--- start ---

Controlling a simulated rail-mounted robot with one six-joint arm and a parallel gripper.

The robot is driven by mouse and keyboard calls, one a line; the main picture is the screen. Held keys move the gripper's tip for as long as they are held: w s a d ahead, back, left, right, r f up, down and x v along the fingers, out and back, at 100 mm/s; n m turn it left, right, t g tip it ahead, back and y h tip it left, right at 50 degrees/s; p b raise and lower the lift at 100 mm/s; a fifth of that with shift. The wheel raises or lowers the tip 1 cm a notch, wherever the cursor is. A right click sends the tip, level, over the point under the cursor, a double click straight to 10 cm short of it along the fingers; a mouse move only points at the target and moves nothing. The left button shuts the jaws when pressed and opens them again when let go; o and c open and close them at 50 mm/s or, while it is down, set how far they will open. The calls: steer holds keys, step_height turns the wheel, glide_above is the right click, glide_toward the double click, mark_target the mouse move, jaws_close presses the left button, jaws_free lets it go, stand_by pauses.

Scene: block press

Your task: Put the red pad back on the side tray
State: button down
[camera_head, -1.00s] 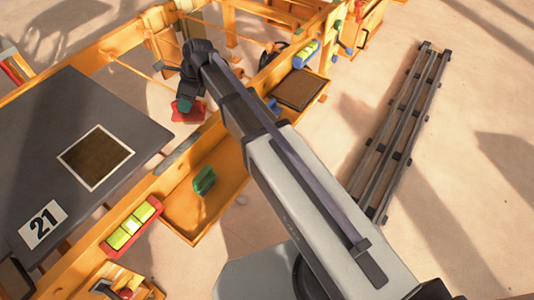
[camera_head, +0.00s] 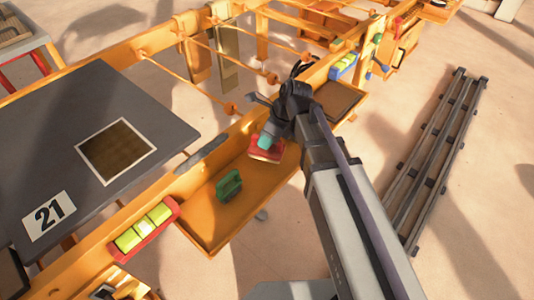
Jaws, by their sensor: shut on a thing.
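The red pad (camera_head: 266,151) is at my gripper (camera_head: 270,141), over the far part of the orange side tray (camera_head: 205,238). My gripper is shut on the pad from above. I cannot tell whether the pad touches the tray floor. A green pad (camera_head: 229,186) stands in the same tray, nearer and to the left of the red pad. Part of the tray's far right side is hidden behind my arm.
A red holder with yellow-green blocks (camera_head: 143,230) sits on the orange frame. A dark mat (camera_head: 334,99) lies beyond my arm. Rails (camera_head: 436,160) run on the right.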

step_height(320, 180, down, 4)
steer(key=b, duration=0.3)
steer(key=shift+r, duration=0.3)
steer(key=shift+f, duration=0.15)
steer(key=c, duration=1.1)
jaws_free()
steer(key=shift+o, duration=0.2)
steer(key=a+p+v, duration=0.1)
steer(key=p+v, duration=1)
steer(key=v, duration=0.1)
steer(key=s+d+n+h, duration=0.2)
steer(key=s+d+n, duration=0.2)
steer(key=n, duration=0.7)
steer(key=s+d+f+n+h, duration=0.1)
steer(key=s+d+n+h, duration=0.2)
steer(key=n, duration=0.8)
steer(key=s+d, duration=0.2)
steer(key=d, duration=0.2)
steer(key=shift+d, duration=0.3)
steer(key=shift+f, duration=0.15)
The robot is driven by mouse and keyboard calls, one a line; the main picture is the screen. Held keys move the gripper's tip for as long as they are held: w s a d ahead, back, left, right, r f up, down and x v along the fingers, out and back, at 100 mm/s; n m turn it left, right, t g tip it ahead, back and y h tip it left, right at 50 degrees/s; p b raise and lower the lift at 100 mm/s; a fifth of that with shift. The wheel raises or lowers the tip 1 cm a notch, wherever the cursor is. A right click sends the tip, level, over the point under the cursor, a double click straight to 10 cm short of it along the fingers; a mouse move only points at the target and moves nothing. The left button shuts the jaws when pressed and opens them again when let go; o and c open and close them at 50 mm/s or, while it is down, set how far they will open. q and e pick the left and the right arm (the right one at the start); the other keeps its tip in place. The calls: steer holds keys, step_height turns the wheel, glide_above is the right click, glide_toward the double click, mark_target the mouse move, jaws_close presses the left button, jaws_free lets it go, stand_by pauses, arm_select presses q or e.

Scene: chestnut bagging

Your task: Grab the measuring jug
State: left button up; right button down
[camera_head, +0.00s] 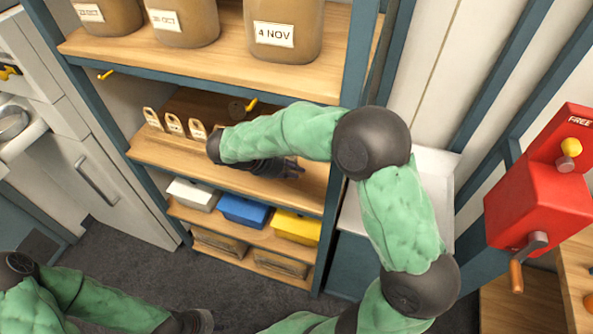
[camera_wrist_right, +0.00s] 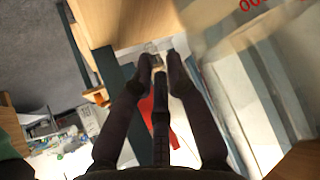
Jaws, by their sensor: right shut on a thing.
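The measuring jug (camera_wrist_right: 225,75) shows in the right wrist view as a large clear wall with red markings at the upper right, very close to the camera. My right gripper (camera_wrist_right: 161,60) is shut on it; the exact contact is hard to make out. In the head view my right gripper (camera_head: 290,169) is low over the middle shelf, partly behind my own green-sleeved forearm. The jug cannot be made out there. My left gripper (camera_head: 200,322) is at the bottom edge, away from the shelves, and its fingers are unclear.
The wooden middle shelf (camera_head: 160,152) holds several small tagged pieces (camera_head: 173,124) left of my forearm. Large jars (camera_head: 283,30) stand on the shelf above. Below are white, blue (camera_head: 243,211) and yellow (camera_head: 296,227) boxes. A blue rack post (camera_head: 335,225) and a red crank machine (camera_head: 535,200) are to the right.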

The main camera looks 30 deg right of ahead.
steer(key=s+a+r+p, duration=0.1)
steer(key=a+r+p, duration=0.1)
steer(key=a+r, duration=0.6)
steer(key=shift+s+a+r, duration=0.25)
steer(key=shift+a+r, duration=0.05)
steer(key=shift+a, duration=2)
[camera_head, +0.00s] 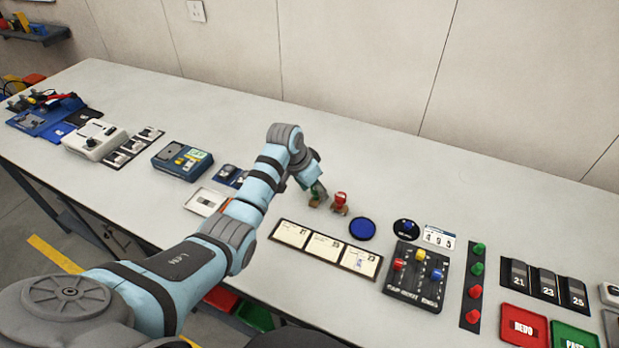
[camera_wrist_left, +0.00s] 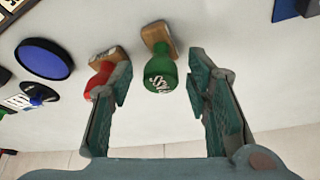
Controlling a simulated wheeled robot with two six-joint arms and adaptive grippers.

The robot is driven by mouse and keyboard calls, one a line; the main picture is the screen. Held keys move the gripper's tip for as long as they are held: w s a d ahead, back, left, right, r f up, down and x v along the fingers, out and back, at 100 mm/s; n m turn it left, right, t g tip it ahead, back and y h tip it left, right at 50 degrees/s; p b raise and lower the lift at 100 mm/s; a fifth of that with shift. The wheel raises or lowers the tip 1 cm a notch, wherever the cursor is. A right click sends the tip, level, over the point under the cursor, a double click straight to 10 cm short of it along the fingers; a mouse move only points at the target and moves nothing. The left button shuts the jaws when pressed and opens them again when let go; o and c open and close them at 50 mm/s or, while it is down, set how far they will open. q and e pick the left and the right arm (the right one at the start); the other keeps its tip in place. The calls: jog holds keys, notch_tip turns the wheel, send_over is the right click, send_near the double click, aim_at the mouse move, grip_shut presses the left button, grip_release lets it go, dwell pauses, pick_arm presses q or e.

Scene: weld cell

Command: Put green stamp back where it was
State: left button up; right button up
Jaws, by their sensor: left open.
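The green stamp (camera_head: 317,190) stands on the table at mid-table, partly hidden by my left gripper (camera_head: 311,184) in the head view. In the left wrist view the green stamp (camera_wrist_left: 160,74) has a round green handle with white marking and a wooden base, and it lies between the two spread fingers, with gaps at both sides. My left gripper is open. The red stamp (camera_head: 340,203) stands just right of it; in the left wrist view the red stamp (camera_wrist_left: 98,80) is partly behind the left finger. My right gripper is not in view.
A round blue pad (camera_head: 362,229) lies right of the stamps. A dark strip with several cards (camera_head: 324,247) lies in front. A box with coloured knobs (camera_head: 415,276) stands farther right. The table behind the stamps is clear up to the wall.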

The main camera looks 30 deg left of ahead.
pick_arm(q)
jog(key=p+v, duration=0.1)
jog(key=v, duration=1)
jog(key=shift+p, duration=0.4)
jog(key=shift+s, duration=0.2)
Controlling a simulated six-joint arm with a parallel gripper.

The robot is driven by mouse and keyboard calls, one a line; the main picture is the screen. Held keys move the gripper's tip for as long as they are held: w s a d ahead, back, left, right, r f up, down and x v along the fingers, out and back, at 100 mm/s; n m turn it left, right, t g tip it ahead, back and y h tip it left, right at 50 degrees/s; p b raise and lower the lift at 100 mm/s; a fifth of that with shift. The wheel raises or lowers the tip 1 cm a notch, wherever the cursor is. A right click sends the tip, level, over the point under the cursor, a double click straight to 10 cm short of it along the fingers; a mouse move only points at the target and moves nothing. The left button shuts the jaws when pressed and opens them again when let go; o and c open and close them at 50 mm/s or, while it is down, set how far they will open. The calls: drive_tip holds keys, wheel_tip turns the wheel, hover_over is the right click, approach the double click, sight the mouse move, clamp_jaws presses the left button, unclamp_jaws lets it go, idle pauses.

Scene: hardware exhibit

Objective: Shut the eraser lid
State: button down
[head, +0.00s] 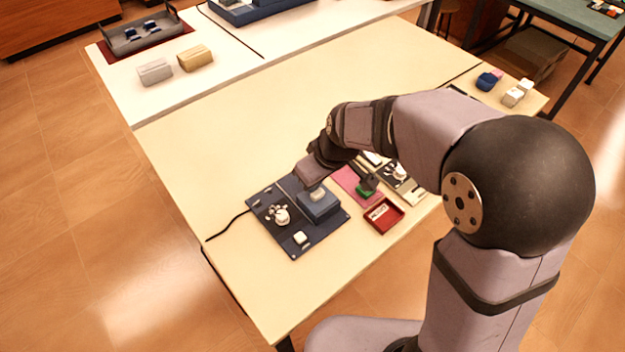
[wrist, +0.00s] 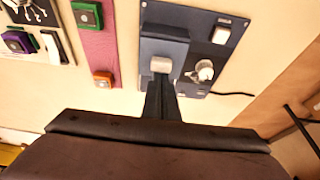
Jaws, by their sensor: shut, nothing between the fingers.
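A blue-grey box (head: 322,208) sits on a navy panel (head: 279,241), with a small pale grey block (head: 317,194) on it. No part is labelled as the eraser lid, and I cannot tell how far any lid is open. In the wrist view the box (wrist: 166,33) has a darker raised strip at its upper end, and the pale block (wrist: 161,65) lies below that. My gripper (wrist: 161,92) is shut and empty, its fingertips close to the pale block. I cannot tell whether they touch. In the head view my wrist partly hides the box's far side.
The panel also bears a round white knob (wrist: 205,70) and a white button (wrist: 221,35). A pink strip with a green block (wrist: 87,14) and an orange block (wrist: 103,79) lies beside it. A red tray (head: 384,216) stands nearby.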

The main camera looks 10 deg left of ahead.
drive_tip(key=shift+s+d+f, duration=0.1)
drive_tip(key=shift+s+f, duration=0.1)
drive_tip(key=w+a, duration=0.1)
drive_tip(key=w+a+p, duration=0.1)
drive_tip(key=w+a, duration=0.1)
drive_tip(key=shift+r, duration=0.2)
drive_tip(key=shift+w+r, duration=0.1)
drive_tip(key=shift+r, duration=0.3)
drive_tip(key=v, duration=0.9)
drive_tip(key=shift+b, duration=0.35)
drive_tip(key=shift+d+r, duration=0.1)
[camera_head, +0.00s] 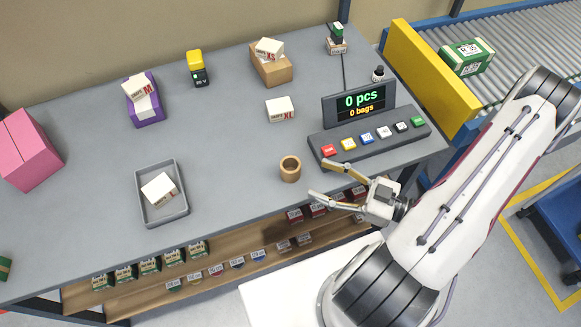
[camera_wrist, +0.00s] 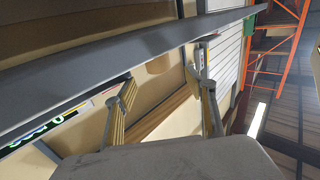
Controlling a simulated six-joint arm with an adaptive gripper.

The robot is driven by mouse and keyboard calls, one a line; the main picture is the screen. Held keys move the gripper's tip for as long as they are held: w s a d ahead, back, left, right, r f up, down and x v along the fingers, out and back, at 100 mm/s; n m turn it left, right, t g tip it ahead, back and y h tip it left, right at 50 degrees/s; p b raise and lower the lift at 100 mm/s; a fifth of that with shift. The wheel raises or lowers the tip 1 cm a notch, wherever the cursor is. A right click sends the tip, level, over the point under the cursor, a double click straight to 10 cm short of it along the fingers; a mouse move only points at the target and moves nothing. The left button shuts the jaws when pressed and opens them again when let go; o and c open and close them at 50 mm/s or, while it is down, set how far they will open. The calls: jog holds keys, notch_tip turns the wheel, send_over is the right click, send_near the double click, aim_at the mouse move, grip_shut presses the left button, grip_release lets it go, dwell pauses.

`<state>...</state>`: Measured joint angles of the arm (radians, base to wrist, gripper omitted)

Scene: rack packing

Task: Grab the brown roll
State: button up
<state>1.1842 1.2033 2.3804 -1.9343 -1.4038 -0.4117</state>
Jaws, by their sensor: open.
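The brown roll (camera_head: 290,168) stands upright on the grey table, left of the button console, with its round opening facing up. My gripper (camera_head: 318,178) is open and empty. In the camera_head view its two fingers spread toward the left, just right of and in front of the roll, near the table's front edge. I cannot tell its height over the table. In the wrist view my open fingers (camera_wrist: 168,100) show in front of a dark grey edge. I cannot make out the roll there.
The console (camera_head: 368,136) with coloured buttons and a display stands right of the roll. A grey tray (camera_head: 163,217) with a white box lies left. A white box marked XL (camera_head: 281,109) sits behind the roll. Shelves with small boxes are under the table's front. Table between tray and roll is clear.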

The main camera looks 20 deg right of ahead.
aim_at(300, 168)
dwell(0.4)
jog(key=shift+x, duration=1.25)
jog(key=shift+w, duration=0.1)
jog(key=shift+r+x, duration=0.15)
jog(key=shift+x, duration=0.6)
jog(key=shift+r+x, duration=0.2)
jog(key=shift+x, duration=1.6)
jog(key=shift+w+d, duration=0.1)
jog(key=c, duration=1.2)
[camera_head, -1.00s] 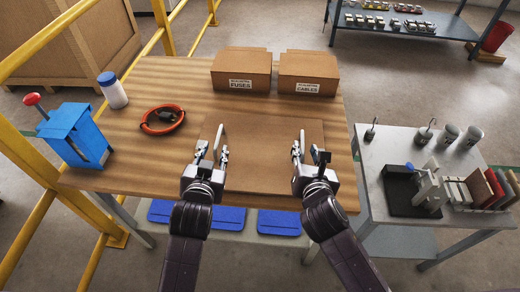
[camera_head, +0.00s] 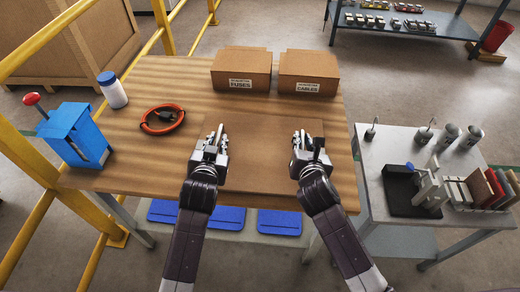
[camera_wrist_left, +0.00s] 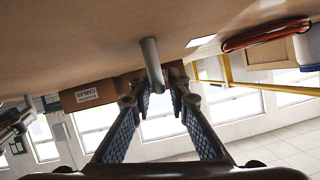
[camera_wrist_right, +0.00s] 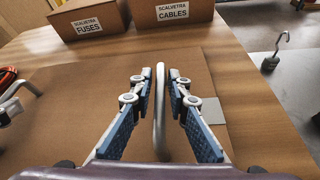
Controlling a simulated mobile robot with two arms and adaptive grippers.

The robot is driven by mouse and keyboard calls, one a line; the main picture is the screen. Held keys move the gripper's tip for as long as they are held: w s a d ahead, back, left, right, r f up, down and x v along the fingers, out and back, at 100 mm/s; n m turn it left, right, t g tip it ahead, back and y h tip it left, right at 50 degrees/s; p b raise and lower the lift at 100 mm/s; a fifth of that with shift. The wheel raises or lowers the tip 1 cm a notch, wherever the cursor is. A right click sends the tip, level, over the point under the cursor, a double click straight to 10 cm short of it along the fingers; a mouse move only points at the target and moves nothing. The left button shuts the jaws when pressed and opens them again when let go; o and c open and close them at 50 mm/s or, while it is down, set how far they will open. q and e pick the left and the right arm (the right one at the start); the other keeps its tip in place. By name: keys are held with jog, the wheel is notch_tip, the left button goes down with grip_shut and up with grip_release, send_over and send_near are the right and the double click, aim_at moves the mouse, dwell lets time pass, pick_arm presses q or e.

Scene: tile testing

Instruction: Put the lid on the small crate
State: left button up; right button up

--- end ---

--- TASK DESCRIPTION ---
Repeat exactly the part that opens with the line containing "The main camera looks 30 deg right of ahead." and closes with the line containing "Controlling a simulated wheeled". Include both end lines, and drop the pictures.

--- EXERCISE ANSWER ---
The main camera looks 30 deg right of ahead.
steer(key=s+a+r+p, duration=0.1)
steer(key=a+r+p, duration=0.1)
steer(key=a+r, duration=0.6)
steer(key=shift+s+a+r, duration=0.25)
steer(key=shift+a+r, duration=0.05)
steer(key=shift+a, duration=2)
[camera_head, +0.00s] 
[camera_wrist_left, +0.00s] 
Controlling a simulated wheeled robot with two six-joint arms and adaptive grippers.

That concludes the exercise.